EXTRACTED DATA
··········
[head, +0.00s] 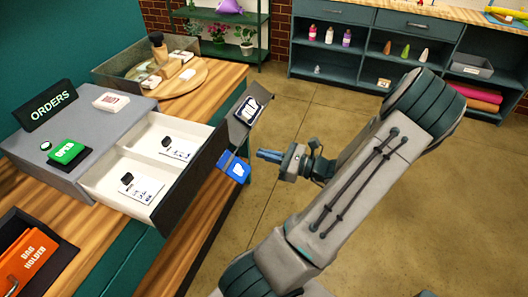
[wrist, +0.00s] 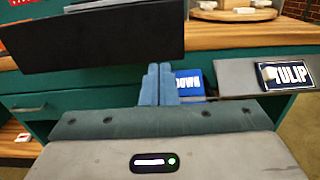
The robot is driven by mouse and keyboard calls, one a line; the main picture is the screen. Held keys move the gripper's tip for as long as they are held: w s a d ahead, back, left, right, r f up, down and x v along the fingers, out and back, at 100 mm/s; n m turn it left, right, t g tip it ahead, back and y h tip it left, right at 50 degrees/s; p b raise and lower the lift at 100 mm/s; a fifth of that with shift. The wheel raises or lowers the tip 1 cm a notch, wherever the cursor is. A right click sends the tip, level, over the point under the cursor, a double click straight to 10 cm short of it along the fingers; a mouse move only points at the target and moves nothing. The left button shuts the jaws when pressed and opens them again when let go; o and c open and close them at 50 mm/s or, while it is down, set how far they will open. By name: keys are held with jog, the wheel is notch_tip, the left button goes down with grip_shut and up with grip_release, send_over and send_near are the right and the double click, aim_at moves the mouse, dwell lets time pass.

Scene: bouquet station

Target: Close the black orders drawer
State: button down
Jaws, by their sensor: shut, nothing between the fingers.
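The black orders drawer (head: 188,178) stands pulled out of the grey orders box (head: 50,165) on the wooden counter. Its white inside shows two compartments with cards and small black items. Its black front also shows in the wrist view (wrist: 120,38), at the upper left. My gripper (head: 262,155) is shut and empty, in the air to the right of the drawer front and apart from it. In the wrist view my gripper's blue fingers (wrist: 158,85) are together, just below the drawer front's lower right part.
A blue sign (head: 237,170) and a tulip sign (head: 249,110) are at the counter's right edge, close to my gripper. A black ORDERS sign (head: 46,105) and a green OPEN sign (head: 66,151) are on the box. Bare floor (head: 310,110) lies to the right.

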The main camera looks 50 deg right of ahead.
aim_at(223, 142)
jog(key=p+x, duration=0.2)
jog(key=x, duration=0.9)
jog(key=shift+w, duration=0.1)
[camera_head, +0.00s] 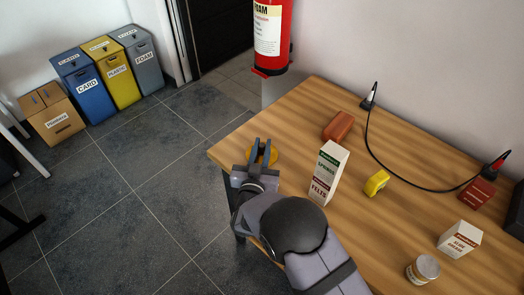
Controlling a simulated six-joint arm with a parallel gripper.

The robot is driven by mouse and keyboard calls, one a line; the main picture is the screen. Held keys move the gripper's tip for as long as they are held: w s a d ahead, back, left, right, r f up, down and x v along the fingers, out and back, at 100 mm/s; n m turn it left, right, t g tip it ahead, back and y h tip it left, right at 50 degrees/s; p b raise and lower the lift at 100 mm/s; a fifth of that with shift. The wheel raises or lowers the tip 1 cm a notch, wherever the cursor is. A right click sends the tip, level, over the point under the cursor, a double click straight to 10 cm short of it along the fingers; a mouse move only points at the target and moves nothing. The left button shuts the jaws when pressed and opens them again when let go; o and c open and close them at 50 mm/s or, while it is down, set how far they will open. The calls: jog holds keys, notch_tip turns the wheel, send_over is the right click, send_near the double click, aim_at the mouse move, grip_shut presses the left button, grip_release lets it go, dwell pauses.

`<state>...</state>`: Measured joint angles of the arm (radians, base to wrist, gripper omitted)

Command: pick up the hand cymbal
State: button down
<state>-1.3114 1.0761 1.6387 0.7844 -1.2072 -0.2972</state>
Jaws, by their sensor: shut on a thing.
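The hand cymbal (273,157) is a small golden-yellow round piece at the left end of the wooden table. My gripper (262,146) is around it, with its dark fingers shut on it. The fingers hide part of the cymbal. I cannot tell whether the cymbal touches the tabletop or is held just above it.
A tall white felts box (327,173) stands right of my gripper, with a brown-red block (338,126) behind it. A yellow item (377,183), a white box (460,240), a jar (423,269) and a cable (410,180) are farther right. The table (300,105) is bare at the back left.

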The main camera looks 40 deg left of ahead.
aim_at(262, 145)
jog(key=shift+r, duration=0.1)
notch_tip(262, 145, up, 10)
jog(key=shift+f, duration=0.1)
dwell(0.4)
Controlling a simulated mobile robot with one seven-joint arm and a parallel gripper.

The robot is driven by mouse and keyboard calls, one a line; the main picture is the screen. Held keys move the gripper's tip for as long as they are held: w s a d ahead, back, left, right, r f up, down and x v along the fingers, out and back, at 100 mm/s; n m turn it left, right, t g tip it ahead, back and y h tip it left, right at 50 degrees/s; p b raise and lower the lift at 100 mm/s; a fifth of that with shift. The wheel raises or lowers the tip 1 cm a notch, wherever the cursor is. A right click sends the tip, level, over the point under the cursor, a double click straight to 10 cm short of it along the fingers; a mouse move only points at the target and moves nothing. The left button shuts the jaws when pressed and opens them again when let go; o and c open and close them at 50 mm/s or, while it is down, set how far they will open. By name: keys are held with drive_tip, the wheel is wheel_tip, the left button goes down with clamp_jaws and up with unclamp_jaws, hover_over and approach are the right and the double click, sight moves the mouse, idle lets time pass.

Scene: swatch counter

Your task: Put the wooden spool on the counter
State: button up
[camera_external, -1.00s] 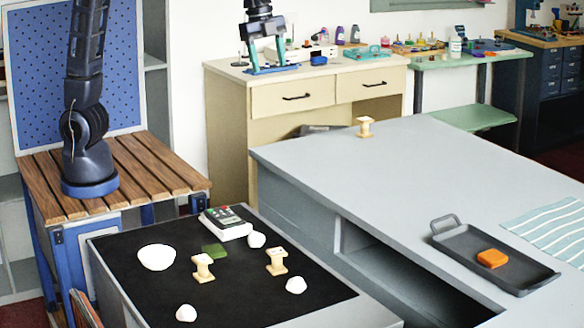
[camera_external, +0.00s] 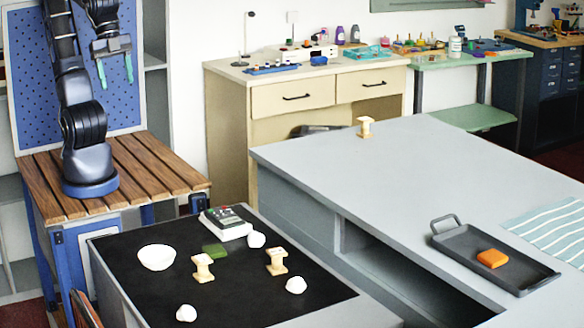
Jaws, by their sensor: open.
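The black tabletop (camera_external: 240,298) also holds a white bowl (camera_external: 157,257), several white lumps, a green block (camera_external: 214,250) and a card-reader-like device (camera_external: 226,223). A dark tray (camera_external: 480,268) with an orange block (camera_external: 492,258) and a striped cloth (camera_external: 556,234) lie on the counter's right. The counter's middle is clear.

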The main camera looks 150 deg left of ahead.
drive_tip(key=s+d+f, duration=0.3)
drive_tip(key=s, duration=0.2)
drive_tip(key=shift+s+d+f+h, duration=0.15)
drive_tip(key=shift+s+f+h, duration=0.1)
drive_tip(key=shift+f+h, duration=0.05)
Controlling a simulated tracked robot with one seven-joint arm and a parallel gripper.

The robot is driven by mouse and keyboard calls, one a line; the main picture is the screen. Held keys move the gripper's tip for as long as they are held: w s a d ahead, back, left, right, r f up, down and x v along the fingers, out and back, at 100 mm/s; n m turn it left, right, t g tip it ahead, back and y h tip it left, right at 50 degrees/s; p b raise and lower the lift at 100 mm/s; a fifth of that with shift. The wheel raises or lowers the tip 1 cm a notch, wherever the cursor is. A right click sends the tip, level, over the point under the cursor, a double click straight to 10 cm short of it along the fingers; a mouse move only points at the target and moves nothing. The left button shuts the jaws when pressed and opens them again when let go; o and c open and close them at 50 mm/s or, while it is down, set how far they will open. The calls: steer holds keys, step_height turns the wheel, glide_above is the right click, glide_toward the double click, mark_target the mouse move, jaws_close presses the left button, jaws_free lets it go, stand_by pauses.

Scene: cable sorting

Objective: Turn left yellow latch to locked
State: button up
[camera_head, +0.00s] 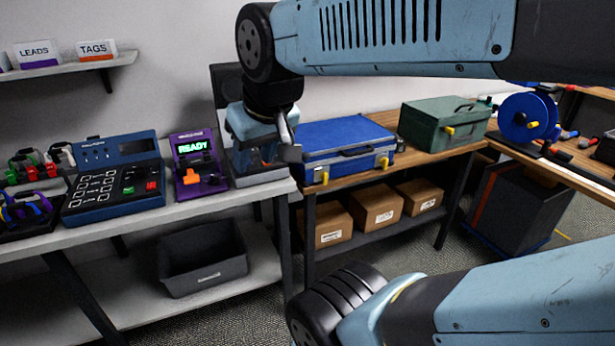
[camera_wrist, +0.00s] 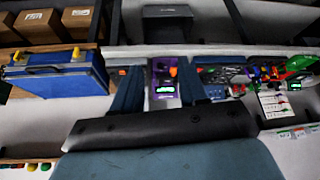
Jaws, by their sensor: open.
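The blue case (camera_head: 345,139) lies closed on the wooden bench. Its left yellow latch (camera_head: 322,176) is on the front face near the left corner and points downward. The right yellow latch (camera_head: 384,161) sits near the right corner. In the wrist view, which is upside down, the left latch (camera_wrist: 76,54) is on the right side of the case front. My gripper (camera_head: 272,150) is to the left of the case, apart from the latch. Its two fingers (camera_wrist: 158,88) stand apart with nothing held. My arm hides part of the area behind the case.
A purple device (camera_head: 196,166) reading READY stands left of my gripper, beside a dark blue panel (camera_head: 115,187). A green case (camera_head: 440,124) with a yellow latch is farther right. Cardboard boxes (camera_head: 376,208) sit on the shelf below. The space before the blue case looks clear.

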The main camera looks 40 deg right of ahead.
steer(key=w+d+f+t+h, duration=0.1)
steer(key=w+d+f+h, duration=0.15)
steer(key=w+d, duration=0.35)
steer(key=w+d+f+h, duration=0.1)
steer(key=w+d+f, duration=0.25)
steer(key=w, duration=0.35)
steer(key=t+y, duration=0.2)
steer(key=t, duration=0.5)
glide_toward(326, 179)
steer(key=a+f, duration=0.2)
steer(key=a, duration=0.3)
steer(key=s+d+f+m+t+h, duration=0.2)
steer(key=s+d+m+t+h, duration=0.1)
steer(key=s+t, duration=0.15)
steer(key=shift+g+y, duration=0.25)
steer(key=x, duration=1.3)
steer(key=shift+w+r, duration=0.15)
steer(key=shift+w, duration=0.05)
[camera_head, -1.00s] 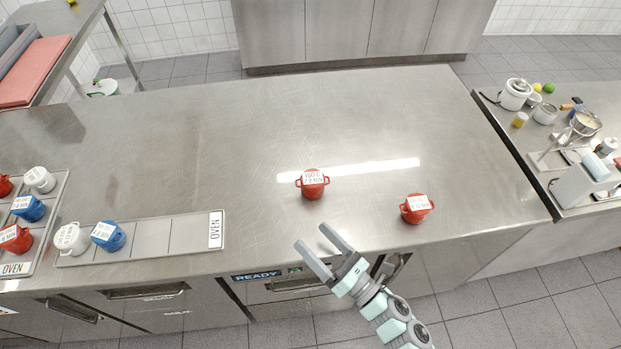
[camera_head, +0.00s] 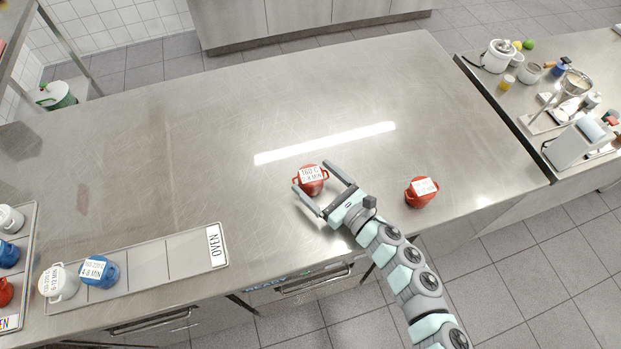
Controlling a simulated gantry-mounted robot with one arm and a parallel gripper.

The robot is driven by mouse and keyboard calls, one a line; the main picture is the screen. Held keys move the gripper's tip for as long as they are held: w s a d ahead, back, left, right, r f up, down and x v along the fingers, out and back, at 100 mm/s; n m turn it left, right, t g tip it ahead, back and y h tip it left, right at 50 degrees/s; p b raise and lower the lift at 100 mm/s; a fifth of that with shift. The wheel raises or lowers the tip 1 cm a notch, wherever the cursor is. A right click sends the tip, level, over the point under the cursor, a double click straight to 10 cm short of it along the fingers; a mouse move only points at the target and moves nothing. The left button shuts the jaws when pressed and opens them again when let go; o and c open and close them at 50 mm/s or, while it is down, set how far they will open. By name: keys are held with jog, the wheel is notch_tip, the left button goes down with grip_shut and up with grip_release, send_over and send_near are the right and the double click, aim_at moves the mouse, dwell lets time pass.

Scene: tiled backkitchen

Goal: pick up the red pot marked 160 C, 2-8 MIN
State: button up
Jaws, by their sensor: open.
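The red pot marked 160 C, 2-8 MIN (camera_head: 311,186) stands upright on the steel table, left of another red pot. My gripper (camera_head: 313,175) is open, with one finger on the pot's left front side and the other on its right back side. The pot sits between or just under the fingertips; I cannot tell whether they touch it. The second red pot (camera_head: 421,192) stands to the right of my gripper, its label too small to read surely.
A tray marked OVEN (camera_head: 190,252) lies at the left front, with a white pot (camera_head: 58,283) and a blue pot (camera_head: 99,271) on it. Another tray with several pots is at the far left. The table's (camera_head: 230,110) middle and back are clear.

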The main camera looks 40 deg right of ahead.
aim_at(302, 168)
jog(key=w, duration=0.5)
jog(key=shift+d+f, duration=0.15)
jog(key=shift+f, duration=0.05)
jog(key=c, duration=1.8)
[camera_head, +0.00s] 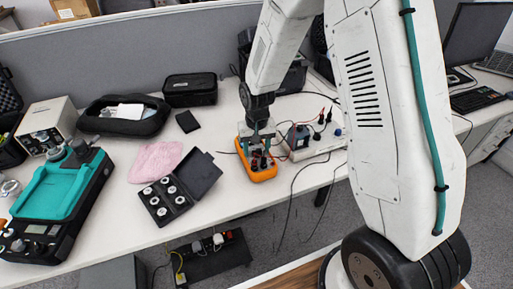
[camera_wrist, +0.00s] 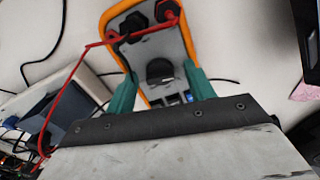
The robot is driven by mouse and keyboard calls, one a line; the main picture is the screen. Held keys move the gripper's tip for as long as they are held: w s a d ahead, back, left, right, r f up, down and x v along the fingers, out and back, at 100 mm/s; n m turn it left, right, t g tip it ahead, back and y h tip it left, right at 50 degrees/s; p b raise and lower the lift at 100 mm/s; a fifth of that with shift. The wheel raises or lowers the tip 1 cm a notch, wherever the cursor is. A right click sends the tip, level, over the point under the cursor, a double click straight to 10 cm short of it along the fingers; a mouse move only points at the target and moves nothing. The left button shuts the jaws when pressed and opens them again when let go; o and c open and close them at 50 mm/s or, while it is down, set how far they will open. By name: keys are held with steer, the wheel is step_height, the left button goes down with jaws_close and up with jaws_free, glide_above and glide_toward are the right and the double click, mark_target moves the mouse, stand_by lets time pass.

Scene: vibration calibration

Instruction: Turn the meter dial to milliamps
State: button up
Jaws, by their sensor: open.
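The orange-edged meter (camera_head: 259,174) lies on the white table, directly below my gripper (camera_head: 256,148). In the wrist view the meter (camera_wrist: 192,40) has a grey face, and red leads plug into black jacks at its far end. A dark round dial (camera_wrist: 159,70) sits on the face. My gripper (camera_wrist: 161,90) has two teal fingers, set apart on either side of the meter's lower part, with the dial lying between them in the picture. I cannot tell whether the fingers touch the dial. The dial's marks are too small to read, and the gripper base hides the meter's near end.
A grey device with a dark block (camera_head: 299,137) and cables stands right of the meter. To the left are an open black weight case (camera_head: 205,176), a pink cloth (camera_head: 154,161) and a teal-topped machine (camera_head: 57,190). A black box (camera_head: 190,90) stands behind. Loose cables hang over the table's front edge.

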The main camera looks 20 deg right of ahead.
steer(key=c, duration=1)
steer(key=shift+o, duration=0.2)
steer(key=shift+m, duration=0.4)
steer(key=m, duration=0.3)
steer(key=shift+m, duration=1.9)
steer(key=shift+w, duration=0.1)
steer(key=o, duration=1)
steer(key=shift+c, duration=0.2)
··········
DIRECTIONS
Copy out every line where the word "pick" occurs.

WRITTEN SOLUTION
Command: pick up the hand cymbal
Goal: pick up the red pot marked 160 C, 2-8 MIN

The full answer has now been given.